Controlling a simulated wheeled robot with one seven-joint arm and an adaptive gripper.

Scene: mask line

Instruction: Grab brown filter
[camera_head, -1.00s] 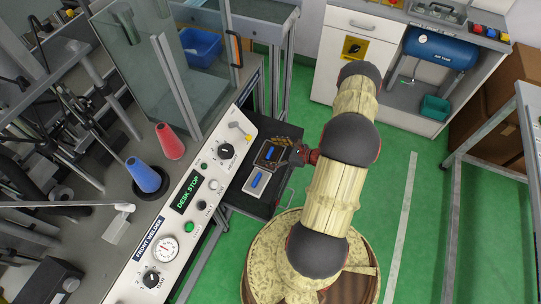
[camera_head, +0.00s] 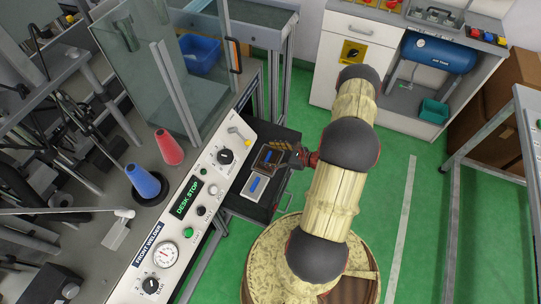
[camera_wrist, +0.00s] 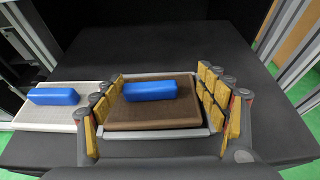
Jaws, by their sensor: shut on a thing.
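The brown filter (camera_head: 266,161) is a flat square block with a blue bar handle on top. It lies on a dark shelf (camera_wrist: 160,50) beside the welder panel. In the wrist view the brown filter (camera_wrist: 155,118) sits between the yellow-padded fingers of my gripper (camera_wrist: 160,98), which are shut on its left and right sides. In the head view my gripper (camera_head: 281,150) reaches it from the right, and the fingertips are small and partly hidden there. I cannot tell whether the filter is lifted off the shelf.
A white filter (camera_head: 255,188) with a blue handle lies close by; it also shows left of my gripper in the wrist view (camera_wrist: 35,118). The welder panel (camera_head: 190,205) borders the shelf on the left. Red (camera_head: 169,147) and blue (camera_head: 143,181) cones stand beyond. Green floor is open on the right.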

▸ Goal of the exercise: Reproduce verbatim every line starting at the line that holds "[camera_head, +0.00s]" and ending with the final line of the data; omit the pictures.

▸ Result:
[camera_head, +0.00s] 
[camera_wrist, +0.00s] 
Jaws, by their sensor: shut on a thing.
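The brown filter (camera_head: 266,161) is a flat square block with a blue bar handle on top. It lies on a dark shelf (camera_wrist: 160,50) beside the welder panel. In the wrist view the brown filter (camera_wrist: 155,118) sits between the yellow-padded fingers of my gripper (camera_wrist: 160,98), which are shut on its left and right sides. In the head view my gripper (camera_head: 281,150) reaches it from the right, and the fingertips are small and partly hidden there. I cannot tell whether the filter is lifted off the shelf.
A white filter (camera_head: 255,188) with a blue handle lies close by; it also shows left of my gripper in the wrist view (camera_wrist: 35,118). The welder panel (camera_head: 190,205) borders the shelf on the left. Red (camera_head: 169,147) and blue (camera_head: 143,181) cones stand beyond. Green floor is open on the right.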

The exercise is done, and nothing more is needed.